India is on course to send a spacecraft to the Moon, the country's top space body says.
Some of the country's leading scientists have met to review the mission which has been in the pipeline for the last several months.
The Indian Space Research Organisation (ISRO), which hosted the meeting, said the mission was likely to take place in 2008.
But there is no plan to send an astronaut on the lunar flight.
ISRO chairman K Kasturirangan said the project would "electrify the nation and show the world that India is capable of taking up complex projects at the cutting edge of space research.
"It is not whether we can afford it, it is whether we can afford to ignore it," the Associated Press quoted him as saying.
The project is estimated to cost 3.5bn rupees ($74m).
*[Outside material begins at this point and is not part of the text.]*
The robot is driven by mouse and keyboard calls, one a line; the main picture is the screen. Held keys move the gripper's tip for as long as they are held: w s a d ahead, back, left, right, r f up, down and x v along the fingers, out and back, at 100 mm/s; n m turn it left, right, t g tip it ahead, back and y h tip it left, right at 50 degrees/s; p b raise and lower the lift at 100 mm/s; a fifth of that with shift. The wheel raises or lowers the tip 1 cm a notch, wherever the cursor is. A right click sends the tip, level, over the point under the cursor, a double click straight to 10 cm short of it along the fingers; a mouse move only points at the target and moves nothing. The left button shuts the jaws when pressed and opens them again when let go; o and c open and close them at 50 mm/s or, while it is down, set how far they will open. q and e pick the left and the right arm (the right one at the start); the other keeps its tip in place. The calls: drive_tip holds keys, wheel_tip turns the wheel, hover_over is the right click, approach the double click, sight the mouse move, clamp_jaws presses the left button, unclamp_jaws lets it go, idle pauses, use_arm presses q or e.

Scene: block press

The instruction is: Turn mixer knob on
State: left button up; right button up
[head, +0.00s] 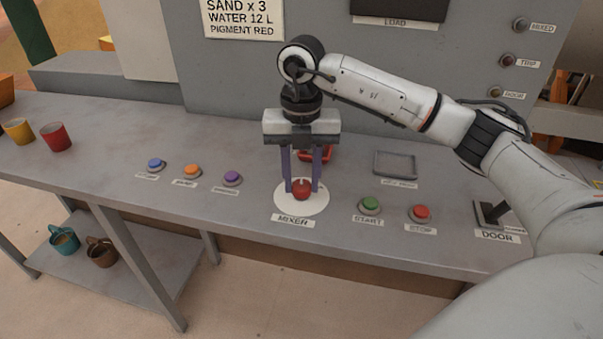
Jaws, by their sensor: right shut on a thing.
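The mixer knob (302,191) is red and sits on a white round dial plate (287,203) above the label MIXER (292,220). My right gripper (302,188) points down over it, with its two purple-grey fingers on either side of the knob, shut on it. A small light mark shows on top of the knob. The fingers hide parts of its sides. My left gripper is not in view.
Blue (157,164), orange (192,171) and purple (232,178) buttons lie left of the knob. Green START (370,204) and red STOP (420,213) buttons lie right, then the DOOR lever (490,212). A red object (318,153) is partly hidden behind the fingers.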

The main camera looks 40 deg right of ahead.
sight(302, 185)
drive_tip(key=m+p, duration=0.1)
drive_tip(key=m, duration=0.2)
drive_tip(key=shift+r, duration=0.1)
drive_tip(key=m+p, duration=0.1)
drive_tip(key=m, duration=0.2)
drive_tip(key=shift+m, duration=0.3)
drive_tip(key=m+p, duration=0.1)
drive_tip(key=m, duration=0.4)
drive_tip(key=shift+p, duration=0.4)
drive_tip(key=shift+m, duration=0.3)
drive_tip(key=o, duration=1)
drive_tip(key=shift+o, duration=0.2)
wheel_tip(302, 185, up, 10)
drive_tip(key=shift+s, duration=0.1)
The plan envisages sending a 250-kilogram remote-sensing satellite which will be launched by India's own indigenously developed Polar Satellite Launch Vehicle.
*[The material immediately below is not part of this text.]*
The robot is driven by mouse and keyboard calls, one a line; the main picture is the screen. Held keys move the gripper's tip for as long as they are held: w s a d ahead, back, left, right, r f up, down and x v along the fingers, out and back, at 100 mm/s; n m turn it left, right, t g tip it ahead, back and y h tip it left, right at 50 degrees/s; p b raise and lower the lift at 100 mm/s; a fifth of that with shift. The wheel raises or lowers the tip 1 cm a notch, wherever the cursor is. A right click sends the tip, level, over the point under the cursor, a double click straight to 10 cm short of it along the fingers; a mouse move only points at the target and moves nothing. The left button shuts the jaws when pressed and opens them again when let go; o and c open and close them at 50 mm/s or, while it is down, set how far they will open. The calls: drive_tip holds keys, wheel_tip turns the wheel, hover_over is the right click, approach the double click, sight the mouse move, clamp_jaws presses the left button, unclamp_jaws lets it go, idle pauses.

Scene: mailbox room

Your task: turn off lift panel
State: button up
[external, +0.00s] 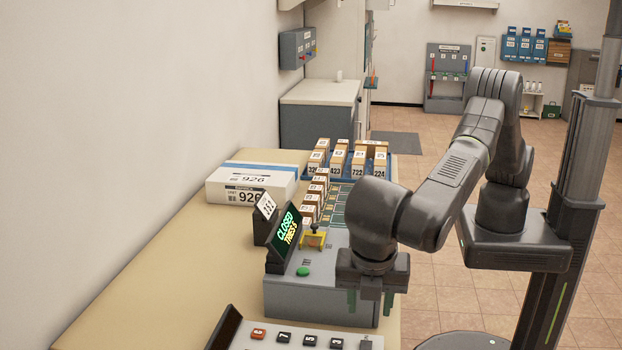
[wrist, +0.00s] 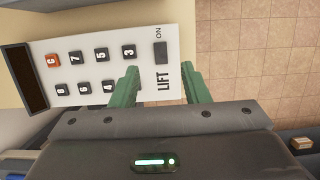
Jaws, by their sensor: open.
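The lift panel (wrist: 88,38) is a pale slab with a dark blank screen (wrist: 24,78), one orange key (wrist: 53,61) and several dark number keys. A dark switch (wrist: 160,53) sits at its right end in the wrist view, between the words LIFT and ON. The panel also shows at the bottom of the external view (external: 268,343), partly cut off. My gripper (wrist: 159,70) has green fingers set apart, with nothing between them. In the wrist view the fingertips reach toward the switch end, one on each side of it. My gripper also shows above the counter edge in the external view (external: 370,303).
A grey unit (external: 320,296) with a green button and a CLOSED sign (external: 285,236) stands beside my gripper. A white box (external: 250,184) marked 926 and several small numbered boxes lie farther along the counter (external: 150,300). Tiled floor is open to the right.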

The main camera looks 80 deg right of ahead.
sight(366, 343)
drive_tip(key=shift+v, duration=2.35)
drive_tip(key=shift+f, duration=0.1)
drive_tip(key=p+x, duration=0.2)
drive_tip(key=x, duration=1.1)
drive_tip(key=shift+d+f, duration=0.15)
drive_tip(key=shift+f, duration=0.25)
The project aims to explore the surface of the Moon.
ISRO officials say the final approval for the project has to come from the federal government led by Prime Minister Atal Behari Vajpayee.
In January, the prime minister appeared to throw his weight behind the project.
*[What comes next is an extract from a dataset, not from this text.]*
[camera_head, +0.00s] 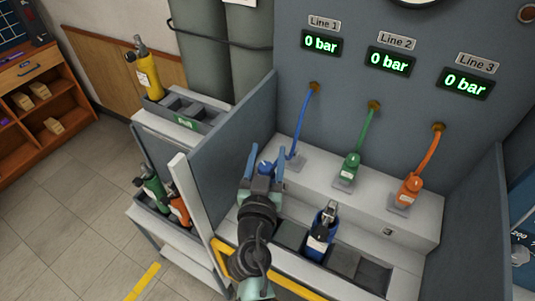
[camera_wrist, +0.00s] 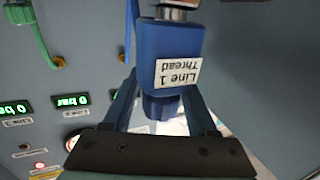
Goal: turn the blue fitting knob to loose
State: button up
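The blue fitting shows in the wrist view as a blue body (camera_wrist: 172,45) with an upside-down label reading "Line 1 Thread". Its darker ribbed blue knob (camera_wrist: 160,107) shows below the body in that picture. In the head view, the blue fitting (camera_head: 265,167) is a small blue shape between my fingers, mostly hidden by my gripper. My gripper (camera_head: 266,155) is open, with one finger on each side of the fitting; it also shows in the wrist view (camera_wrist: 160,95). I see gaps beside the knob, and no clear grip.
A blue hose (camera_head: 303,122) runs down the panel near my gripper. Green (camera_head: 351,167) and orange (camera_head: 411,188) fittings stand to the right. A blue cylinder (camera_head: 320,235) stands in the front tray. A grey side wall (camera_head: 235,140) is close on the left. Displays read 0 bar.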

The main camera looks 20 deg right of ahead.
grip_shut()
Mr Vajpayee said then that the country had made significant progress in science and technology and India's scientific development should be strong enough to realise its dream of sending a man to the Moon.
In September 2002, India successfully launched its first weather satellite which it hopes will help the country to predict cyclones and storms more accurately.
In 2001, it successfully tested its first geostationary launch vehicle, which is capable of launching bigger satellites into a higher orbit.
Only the United States, Russia and Japan have carried out lunar missions. Europe will send its first mission to the Moon in July.
China has announced that it will start manned space exploration later this year.